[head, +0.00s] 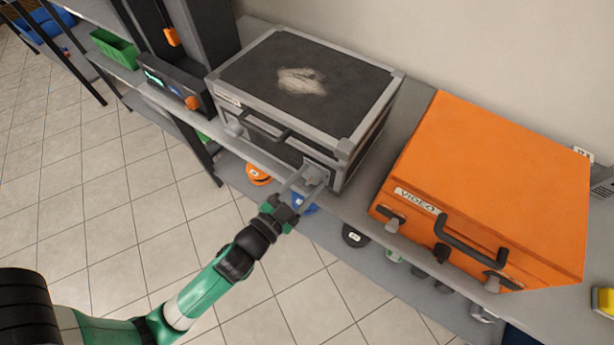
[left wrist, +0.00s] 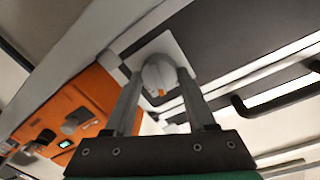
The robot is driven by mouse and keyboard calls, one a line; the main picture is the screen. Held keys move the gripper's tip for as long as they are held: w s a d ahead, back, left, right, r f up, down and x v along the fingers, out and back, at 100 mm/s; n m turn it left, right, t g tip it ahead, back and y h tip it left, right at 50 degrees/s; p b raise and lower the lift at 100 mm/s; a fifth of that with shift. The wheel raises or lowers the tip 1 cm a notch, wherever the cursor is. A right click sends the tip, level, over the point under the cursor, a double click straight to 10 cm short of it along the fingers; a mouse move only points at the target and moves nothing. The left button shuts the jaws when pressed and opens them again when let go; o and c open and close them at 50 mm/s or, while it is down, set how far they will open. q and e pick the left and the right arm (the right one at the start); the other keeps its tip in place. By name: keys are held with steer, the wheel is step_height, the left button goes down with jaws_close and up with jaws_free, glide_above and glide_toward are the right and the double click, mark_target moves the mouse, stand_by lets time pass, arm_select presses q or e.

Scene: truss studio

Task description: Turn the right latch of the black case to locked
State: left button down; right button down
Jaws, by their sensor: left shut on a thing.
*-*-*
Reproduce, exactly and with nothing added, the lines from the one that includes "Task description: Turn" through the last line of the material.

> **Task response**:
Task description: Turn the right latch of the black case to locked
State: left button down; right button down
Jaws, by their sensor: left shut on a thing.

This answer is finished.